Comment avez-vous vécu les événements qui ont secoué le Vatican en février dernier?
Les premiers jours après la renonciation de Benoît XVI ont été tristes et indécis. Cependant nous ne sommes pas formés pour nous attacher à quelqu’un et protéger un nom, mais une fonction. Rien n’a donc changé pour nous, si ce n’est le fait que nous avons été extrêmement mobilisés ces derniers mois. Après le Conclave, l’arrivée du pape François qui est particulièrement dynamique nous a demandé d’autant plus de déplacements. J’admire beaucoup cet homme très proche du peuple et très accessible. J’avoue que je suis finalement heureux d’avoir pu assumer la cinquième fonction du garde suisse: assurer la transition papale. J’ai quand même eu le sentiment d’avoir vécu un événement historique!
Quels rapports entretenez-vous avec le personnel du Vatican?
En vérité, le personnel du Vatican est composé de 3000 personnes, toutes professions confondues : électriciens, mécaniciens, jardiniers, hôteliers, forces de l’ordre etc. Je suis obligé de connaître et de savoir identifier les personnes les plus importantes, parmi le clergé aussi. Un exercice de physionomie doit être validé à chacun des quatre examens qui constituent ma formation, afin de les saluer correctement et de reconnaître les personnes en cas de nécessité. Mais les Suisses gardent le Vatican depuis 1506 pour une excellente raison: ils ne sont pas d’ici, entendent un Italien qui n’est pas toujours leur langue maternelle et sont extérieurs aux intérêts du pays. En plus d’avoir promis au siège pontifical la protection, aucun d’entre nous n’a l’envie ni l’intérêt de s’infiltrer dans des discussions privées qui ne nous concernent pas.
Que pensez-vous faire après vos cinq ans de service?
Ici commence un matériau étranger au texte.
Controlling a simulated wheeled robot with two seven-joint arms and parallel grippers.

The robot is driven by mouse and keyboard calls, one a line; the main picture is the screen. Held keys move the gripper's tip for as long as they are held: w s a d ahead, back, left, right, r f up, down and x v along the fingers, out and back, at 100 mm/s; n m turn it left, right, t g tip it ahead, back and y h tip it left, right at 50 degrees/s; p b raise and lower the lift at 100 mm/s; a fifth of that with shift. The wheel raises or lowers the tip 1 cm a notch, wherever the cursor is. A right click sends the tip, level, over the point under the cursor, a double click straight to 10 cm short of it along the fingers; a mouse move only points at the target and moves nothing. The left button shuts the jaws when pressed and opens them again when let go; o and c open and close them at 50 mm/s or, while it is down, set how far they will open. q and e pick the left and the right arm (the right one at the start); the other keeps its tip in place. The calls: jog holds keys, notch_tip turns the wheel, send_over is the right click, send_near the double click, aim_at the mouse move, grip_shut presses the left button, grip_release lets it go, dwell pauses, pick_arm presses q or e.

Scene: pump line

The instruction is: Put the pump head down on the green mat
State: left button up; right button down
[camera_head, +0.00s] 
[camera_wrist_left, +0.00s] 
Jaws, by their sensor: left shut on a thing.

J’envisage d’entamer des études de lettres, probablement plus en Suisse qu’en Italie. Je ne sais pas encore à quoi elles me mèneront à long terme. Souvent les anciens deviennent gendarmes, travaillent dans l’armée ou pour la Confédération suisse – le gouvernement. Certains recruteurs prennent en compte positivement le fait que nous ayons vécu une expérience incroyable que l’on a rarement la chance d’effectuer avant nos études.